■ WHAT IS EXPECTED
Locate all lines with the word "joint". Copy them.

■ SOURCE RECORDS
::::

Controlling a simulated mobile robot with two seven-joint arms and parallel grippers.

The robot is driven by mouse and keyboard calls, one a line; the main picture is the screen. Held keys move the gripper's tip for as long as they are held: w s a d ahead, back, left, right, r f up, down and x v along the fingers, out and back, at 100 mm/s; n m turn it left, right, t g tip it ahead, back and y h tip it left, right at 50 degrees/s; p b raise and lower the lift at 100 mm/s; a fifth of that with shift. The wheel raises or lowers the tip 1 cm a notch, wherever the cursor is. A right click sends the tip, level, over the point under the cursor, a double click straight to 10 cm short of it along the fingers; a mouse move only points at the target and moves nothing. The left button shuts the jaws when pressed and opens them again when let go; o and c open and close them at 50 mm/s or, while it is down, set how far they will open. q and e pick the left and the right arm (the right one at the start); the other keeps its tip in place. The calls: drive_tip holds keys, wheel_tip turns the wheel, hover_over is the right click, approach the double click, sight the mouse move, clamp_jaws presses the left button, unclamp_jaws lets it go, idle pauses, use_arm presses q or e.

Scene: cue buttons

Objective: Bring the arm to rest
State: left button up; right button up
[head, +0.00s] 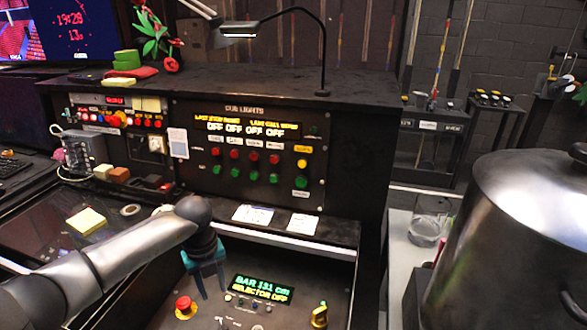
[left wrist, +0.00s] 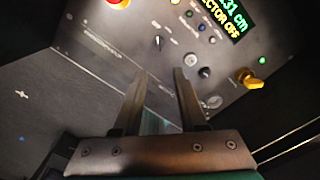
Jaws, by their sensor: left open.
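My left arm comes in from the left in the head view, and its gripper (head: 211,285) hangs over the lower console panel (head: 228,310). In the left wrist view the two fingers of my left gripper (left wrist: 161,95) are apart with nothing between them, above the dark panel. The cue lights panel (head: 250,130) stands upright behind, with rows of red and green buttons and four readouts showing OFF. A small display (head: 262,288) on the lower panel reads "BAR 131 cm" and "SELECTOR OFF". My right gripper is not in view.
A red emergency-style button (head: 184,307) and a yellow selector knob (head: 319,316) stick up from the lower panel. A desk lamp (head: 322,50) stands on the console top. A large metal pot (head: 520,240) fills the right side. Yellow sticky notes (head: 86,221) lie at left.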

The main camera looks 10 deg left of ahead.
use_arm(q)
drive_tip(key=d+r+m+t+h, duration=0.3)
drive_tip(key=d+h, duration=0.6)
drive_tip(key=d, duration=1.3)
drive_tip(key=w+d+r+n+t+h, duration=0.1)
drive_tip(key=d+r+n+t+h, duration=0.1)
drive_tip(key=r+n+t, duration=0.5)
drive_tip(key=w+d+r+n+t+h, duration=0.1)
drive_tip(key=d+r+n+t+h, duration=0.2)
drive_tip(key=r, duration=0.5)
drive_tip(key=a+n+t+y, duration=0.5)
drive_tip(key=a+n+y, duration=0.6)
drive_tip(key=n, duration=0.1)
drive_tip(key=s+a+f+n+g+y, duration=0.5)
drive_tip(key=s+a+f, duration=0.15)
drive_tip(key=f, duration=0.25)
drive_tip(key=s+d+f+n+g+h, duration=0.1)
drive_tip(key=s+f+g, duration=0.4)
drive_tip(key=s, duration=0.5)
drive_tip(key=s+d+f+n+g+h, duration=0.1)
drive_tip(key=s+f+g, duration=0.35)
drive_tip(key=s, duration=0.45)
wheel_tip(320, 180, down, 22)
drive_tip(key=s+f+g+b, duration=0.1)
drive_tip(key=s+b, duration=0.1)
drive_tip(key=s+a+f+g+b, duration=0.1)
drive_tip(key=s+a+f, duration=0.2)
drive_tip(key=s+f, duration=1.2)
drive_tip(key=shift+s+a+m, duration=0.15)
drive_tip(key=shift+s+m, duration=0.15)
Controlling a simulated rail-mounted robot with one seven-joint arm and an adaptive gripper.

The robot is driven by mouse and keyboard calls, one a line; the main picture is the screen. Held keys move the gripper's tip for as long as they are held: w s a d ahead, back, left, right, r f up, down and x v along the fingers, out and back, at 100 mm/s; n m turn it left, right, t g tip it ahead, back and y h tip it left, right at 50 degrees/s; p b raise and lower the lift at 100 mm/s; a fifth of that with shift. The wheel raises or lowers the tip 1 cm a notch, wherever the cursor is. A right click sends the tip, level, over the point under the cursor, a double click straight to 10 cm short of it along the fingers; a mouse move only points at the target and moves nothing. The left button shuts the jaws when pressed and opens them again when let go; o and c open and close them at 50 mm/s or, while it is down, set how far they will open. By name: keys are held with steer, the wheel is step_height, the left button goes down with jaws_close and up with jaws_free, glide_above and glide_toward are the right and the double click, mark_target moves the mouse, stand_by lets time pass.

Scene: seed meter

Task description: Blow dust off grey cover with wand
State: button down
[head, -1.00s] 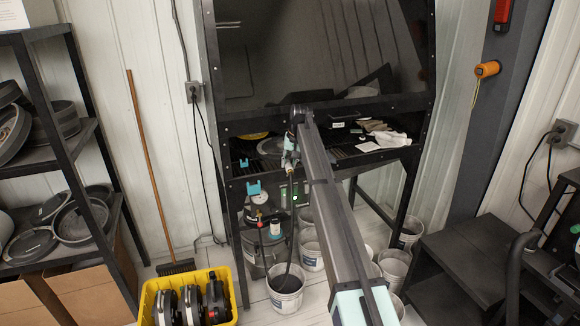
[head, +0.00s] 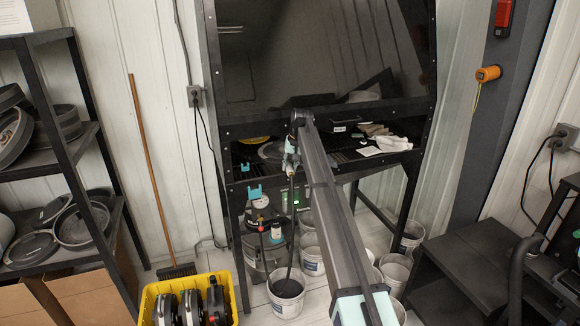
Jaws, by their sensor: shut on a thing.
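My gripper (head: 291,148) is small and partly hidden at the far end of my arm, at the front of the dark cabinet. It is shut on the wand (head: 290,164), a slim pale piece pointing downward with a dark hose hanging below it. The grey cover (head: 270,150) appears to be the round grey disc on the cabinet's black grate, just left of and behind my gripper. My arm hides its right part. Dust on it is too small to make out.
A yellow disc (head: 254,139) lies behind the grey one. White cloths (head: 393,143) lie right on the grate (head: 350,155). A compressor-like canister (head: 262,215) and several white buckets (head: 287,296) stand below. A yellow crate (head: 232,290) is front left.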

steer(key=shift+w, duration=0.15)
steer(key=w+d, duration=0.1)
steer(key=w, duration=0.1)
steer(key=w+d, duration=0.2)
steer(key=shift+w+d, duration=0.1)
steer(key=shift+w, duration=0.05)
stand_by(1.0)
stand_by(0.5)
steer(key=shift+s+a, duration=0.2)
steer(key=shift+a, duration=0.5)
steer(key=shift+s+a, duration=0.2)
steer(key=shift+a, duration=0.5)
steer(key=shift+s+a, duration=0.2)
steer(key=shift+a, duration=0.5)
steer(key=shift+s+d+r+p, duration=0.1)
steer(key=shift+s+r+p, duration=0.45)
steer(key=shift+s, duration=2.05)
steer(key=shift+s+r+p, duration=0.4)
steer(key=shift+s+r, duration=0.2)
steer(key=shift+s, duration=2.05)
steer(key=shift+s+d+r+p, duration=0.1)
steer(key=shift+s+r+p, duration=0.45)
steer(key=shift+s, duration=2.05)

::::

■ ANSWER TO THE PROBLEM
Controlling a simulated mobile robot with two seven-joint arms and parallel grippers.
Controlling a simulated rail-mounted robot with one seven-joint arm and an adaptive gripper.

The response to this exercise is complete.